## Short task
Repeat exactly the lines of the listing below, please, starting with the first and ending with the line containing "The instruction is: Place"; leave out the rest.

## Provided material
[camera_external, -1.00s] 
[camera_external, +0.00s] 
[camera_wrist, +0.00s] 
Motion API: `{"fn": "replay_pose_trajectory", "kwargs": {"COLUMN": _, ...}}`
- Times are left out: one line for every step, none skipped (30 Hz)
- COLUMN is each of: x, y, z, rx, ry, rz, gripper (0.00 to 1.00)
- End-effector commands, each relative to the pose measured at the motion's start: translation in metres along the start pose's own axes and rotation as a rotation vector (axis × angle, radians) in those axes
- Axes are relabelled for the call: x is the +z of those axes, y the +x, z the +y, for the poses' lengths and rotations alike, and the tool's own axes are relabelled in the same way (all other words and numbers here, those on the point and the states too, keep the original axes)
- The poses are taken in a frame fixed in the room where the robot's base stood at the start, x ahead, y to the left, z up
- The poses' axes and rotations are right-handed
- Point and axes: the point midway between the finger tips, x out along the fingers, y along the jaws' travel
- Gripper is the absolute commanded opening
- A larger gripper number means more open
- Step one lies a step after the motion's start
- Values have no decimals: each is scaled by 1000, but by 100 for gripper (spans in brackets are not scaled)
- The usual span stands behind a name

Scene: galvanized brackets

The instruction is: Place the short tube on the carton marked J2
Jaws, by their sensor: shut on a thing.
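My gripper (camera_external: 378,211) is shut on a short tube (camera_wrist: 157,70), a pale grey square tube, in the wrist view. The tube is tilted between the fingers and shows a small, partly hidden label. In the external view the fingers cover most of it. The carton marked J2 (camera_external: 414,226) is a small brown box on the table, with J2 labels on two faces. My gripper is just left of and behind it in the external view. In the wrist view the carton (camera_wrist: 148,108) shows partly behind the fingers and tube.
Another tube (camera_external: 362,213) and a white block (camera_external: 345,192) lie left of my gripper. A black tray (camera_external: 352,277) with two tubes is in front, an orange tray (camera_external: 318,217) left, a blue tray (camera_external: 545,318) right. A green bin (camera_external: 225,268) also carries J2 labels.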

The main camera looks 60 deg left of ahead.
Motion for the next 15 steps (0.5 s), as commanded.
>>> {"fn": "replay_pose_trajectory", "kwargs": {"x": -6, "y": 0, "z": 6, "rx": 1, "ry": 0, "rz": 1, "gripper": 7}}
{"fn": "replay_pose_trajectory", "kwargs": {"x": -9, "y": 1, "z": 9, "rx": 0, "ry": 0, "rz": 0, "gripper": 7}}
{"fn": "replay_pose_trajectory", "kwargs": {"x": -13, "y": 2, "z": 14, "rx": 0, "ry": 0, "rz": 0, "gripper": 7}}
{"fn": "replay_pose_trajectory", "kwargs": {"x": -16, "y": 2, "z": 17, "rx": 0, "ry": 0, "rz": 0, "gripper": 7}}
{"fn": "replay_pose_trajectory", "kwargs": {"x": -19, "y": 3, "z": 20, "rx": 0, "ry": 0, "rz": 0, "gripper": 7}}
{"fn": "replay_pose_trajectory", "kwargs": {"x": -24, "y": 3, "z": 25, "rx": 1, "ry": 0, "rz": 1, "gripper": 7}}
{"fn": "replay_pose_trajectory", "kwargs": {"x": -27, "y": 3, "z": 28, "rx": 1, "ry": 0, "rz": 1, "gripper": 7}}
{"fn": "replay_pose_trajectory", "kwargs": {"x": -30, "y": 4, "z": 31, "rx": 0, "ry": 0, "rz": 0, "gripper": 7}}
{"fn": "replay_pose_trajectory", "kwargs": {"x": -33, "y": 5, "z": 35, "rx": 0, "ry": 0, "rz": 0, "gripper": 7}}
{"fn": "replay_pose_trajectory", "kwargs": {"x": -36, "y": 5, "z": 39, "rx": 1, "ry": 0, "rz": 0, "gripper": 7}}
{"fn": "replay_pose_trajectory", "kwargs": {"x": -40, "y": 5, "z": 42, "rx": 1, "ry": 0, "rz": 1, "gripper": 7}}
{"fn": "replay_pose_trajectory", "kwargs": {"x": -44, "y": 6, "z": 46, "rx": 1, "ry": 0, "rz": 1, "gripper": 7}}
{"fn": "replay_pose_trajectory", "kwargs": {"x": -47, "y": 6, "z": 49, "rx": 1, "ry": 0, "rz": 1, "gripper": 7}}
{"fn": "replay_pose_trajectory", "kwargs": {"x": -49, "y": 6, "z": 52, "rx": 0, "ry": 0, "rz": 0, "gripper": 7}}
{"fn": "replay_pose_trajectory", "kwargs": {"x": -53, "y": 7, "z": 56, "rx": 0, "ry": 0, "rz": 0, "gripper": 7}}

## Full solution
[camera_external, -1.00s] 
[camera_external, +0.00s] 
[camera_wrist, +0.00s] 
Motion API: `{"fn": "replay_pose_trajectory", "kwargs": {"COLUMN": _, ...}}`
- Times are left out: one line for every step, none skipped (30 Hz)
- COLUMN is each of: x, y, z, rx, ry, rz, gripper (0.00 to 1.00)
- End-effector commands, each relative to the pose measured at the motion's start: translation in metres along the start pose's own axes and rotation as a rotation vector (axis × angle, radians) in those axes
- Axes are relabelled for the call: x is the +z of those axes, y the +x, z the +y, for the poses' lengths and rotations alike, and the tool's own axes are relabelled in the same way (all other words and numbers here, those on the point and the states too, keep the original axes)
- The poses are taken in a frame fixed in the room where the robot's base stood at the start, x ahead, y to the left, z up
- The poses' axes and rotations are right-handed
- Point and axes: the point midway between the finger tips, x out along the fingers, y along the jaws' travel
- Gripper is the absolute commanded opening
- A larger gripper number means more open
- Step one lies a step after the motion's start
- Values have no decimals: each is scaled by 1000, but by 100 for gripper (spans in brackets are not scaled)
- The usual span stands behind a name

Scene: galvanized brackets

The instruction is: Place the short tube on the carton marked J2

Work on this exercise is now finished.